— start —

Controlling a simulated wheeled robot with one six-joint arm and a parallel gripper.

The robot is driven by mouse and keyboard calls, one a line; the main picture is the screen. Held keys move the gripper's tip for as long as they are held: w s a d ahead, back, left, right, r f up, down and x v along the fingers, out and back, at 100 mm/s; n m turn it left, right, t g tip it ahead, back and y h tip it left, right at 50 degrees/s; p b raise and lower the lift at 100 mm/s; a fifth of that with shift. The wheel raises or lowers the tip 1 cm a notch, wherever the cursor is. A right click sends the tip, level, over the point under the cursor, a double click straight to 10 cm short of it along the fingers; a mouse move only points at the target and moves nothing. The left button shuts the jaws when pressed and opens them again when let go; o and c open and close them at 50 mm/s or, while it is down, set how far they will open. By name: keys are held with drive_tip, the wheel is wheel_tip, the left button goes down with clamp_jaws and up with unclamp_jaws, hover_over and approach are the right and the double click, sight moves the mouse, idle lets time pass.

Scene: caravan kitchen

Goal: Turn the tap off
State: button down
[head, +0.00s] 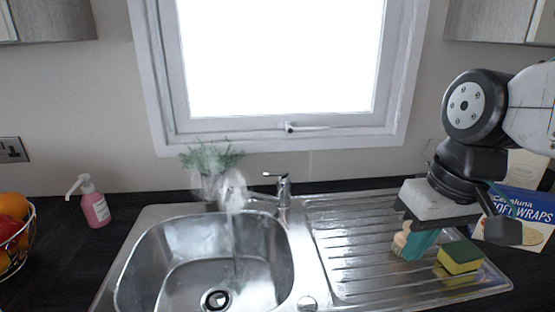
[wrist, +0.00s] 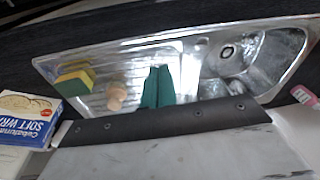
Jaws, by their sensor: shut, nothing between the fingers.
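The chrome tap (head: 284,192) stands behind the sink, between the bowl and the drainer, with its lever (head: 275,174) on top pointing left. Water (head: 234,225) runs from its spout into the sink bowl (head: 127,275), with a pale splash around the spout. My gripper (head: 411,245) has teal fingers and is over the drainer, right of the tap and well apart from it. In the wrist view the fingers (wrist: 157,72) are together and empty. I cannot make out the tap in the wrist view.
A yellow-green sponge (head: 460,257) and a small wooden-looking item (wrist: 116,95) are on the drainer near my gripper. A wraps box (head: 525,205) stands at right. A plant (head: 210,160) is behind the bowl; a pink soap bottle (head: 95,207) and fruit basket (head: 17,250) are left.

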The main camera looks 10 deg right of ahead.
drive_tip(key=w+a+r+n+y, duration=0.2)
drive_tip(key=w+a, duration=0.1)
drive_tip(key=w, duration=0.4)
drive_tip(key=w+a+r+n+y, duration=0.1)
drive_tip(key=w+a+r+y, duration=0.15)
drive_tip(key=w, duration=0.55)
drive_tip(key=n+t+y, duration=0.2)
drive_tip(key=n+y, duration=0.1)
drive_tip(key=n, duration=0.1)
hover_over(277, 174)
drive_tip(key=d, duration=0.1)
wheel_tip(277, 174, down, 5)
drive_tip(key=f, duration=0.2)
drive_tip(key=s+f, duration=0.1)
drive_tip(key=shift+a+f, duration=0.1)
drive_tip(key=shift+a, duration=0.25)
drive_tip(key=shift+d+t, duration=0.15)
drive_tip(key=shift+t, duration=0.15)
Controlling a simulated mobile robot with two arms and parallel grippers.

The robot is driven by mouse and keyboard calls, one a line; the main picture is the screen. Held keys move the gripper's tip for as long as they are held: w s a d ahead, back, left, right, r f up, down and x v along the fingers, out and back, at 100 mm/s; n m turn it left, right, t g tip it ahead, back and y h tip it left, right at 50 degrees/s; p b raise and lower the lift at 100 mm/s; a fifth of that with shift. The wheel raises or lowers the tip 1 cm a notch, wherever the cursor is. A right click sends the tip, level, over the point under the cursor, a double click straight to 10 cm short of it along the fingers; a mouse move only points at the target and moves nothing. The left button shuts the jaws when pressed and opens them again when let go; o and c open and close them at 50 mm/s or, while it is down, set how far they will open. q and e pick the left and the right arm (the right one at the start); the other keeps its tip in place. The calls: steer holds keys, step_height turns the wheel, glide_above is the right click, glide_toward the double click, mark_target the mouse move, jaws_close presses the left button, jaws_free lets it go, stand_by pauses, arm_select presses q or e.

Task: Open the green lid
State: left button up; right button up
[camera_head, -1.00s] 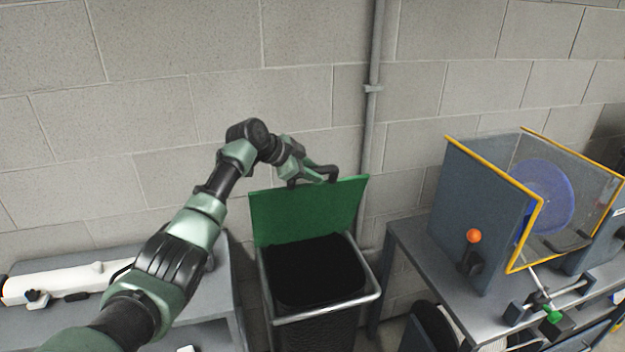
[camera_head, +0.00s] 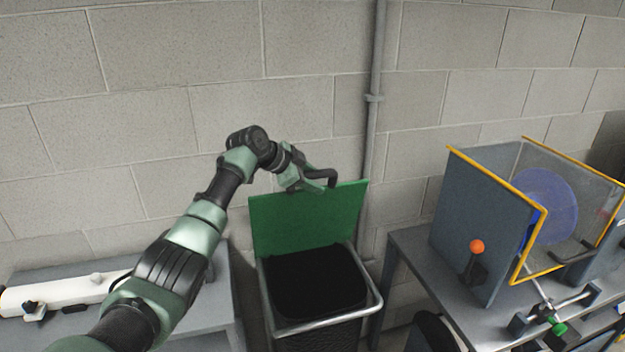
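The green lid (camera_head: 308,222) stands raised, close to upright, at the back of a dark bin with a metal tube frame (camera_head: 374,305). The bin's black opening (camera_head: 318,283) shows below it. My left gripper (camera_head: 325,180) is at the lid's top edge, by the dark handle there. The fingers are small and partly overlap the handle, so I cannot tell if they are shut on it. My right gripper is not in view.
A grey bench (camera_head: 205,300) with a white cylindrical device (camera_head: 65,292) stands left of the bin. A bench at right carries a yellow-edged guard box (camera_head: 485,225) and an orange-knobbed lever (camera_head: 477,248). A block wall and vertical pipe (camera_head: 371,130) stand behind.

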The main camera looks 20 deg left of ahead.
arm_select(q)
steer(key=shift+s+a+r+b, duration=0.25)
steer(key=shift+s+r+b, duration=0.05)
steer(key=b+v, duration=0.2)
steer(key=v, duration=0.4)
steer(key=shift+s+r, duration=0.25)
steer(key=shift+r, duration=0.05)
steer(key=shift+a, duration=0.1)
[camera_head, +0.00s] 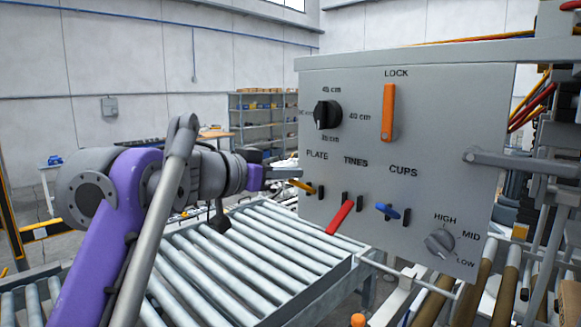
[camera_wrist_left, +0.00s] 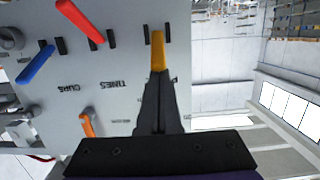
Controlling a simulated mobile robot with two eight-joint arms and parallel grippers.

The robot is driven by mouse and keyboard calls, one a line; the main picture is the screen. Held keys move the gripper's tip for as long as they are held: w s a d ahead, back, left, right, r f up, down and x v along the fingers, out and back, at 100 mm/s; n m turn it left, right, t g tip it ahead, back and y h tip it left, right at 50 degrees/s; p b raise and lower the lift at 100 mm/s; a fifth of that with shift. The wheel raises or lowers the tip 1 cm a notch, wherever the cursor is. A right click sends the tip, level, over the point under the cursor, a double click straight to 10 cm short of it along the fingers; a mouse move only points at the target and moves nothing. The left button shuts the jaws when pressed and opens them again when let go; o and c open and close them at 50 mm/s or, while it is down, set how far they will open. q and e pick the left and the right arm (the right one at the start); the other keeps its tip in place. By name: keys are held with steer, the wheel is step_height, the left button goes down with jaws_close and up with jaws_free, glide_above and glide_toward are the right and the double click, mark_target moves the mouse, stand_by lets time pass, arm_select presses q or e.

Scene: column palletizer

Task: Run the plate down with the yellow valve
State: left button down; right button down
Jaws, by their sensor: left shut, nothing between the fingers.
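The yellow valve (camera_head: 303,186) is a small lever under the PLATE label on the grey control panel (camera_head: 440,110). In the head view it slants, its free end up and to the left. In the left wrist view the yellow valve (camera_wrist_left: 158,50) lies straight beyond the fingertips. My left gripper (camera_head: 292,174) is shut and empty, its tips at the lever's free end. The left wrist view shows the shut fingers (camera_wrist_left: 158,78) overlapping the near end of the lever; whether they touch cannot be told. My right gripper is not in view.
A red lever (camera_head: 340,217) under TINES and a blue lever (camera_head: 387,211) under CUPS sit to the right. An orange LOCK handle (camera_head: 388,112), a black height knob (camera_head: 327,114) and a grey speed knob (camera_head: 439,243) are also on the panel. A roller conveyor (camera_head: 240,262) runs below.

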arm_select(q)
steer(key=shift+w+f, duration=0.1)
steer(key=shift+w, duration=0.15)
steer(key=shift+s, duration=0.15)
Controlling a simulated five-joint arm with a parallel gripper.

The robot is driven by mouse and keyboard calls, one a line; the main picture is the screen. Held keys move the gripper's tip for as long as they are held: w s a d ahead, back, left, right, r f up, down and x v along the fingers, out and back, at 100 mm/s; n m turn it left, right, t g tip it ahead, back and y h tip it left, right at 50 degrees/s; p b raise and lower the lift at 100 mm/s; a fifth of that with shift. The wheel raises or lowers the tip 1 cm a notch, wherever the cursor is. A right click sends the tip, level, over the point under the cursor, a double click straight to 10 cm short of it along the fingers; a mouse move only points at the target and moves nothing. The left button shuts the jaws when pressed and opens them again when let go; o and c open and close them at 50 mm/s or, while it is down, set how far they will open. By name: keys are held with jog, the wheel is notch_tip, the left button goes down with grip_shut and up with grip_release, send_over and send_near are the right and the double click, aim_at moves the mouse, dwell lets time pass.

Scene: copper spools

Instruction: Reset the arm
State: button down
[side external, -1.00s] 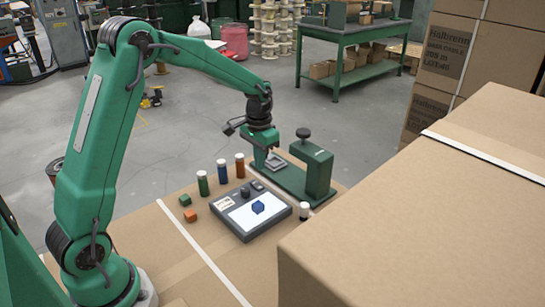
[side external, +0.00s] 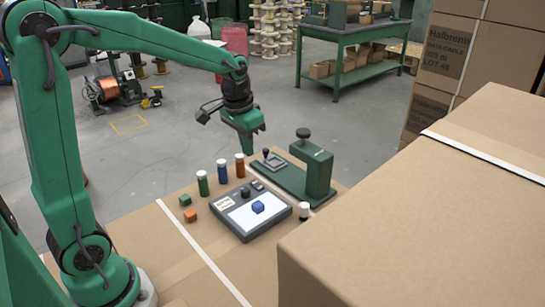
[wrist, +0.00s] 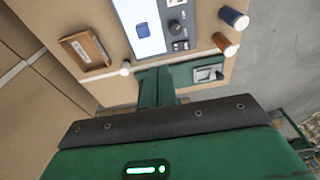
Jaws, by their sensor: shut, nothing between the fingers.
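My green gripper (side external: 247,152) is shut and empty. In the side external view it hangs above the far edge of the cardboard work surface, up and left of the green fixture (side external: 318,178) and clear of it. My arm is bent, with its forearm reaching across the top of the picture.
A green cube (side external: 185,200) and an orange cube (side external: 191,215) lie left. A large carton (side external: 430,220) fills the front right.

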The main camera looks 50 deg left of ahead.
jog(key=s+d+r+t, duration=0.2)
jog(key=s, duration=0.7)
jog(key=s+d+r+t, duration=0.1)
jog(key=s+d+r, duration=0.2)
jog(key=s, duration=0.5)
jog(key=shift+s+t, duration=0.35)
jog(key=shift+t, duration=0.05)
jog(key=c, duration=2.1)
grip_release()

— end —

● Set exercise
Using the entries above, find all lines with "Task". Copy them.

● Expected output
Task: Open the green lid
Task: Run the plate down with the yellow valve

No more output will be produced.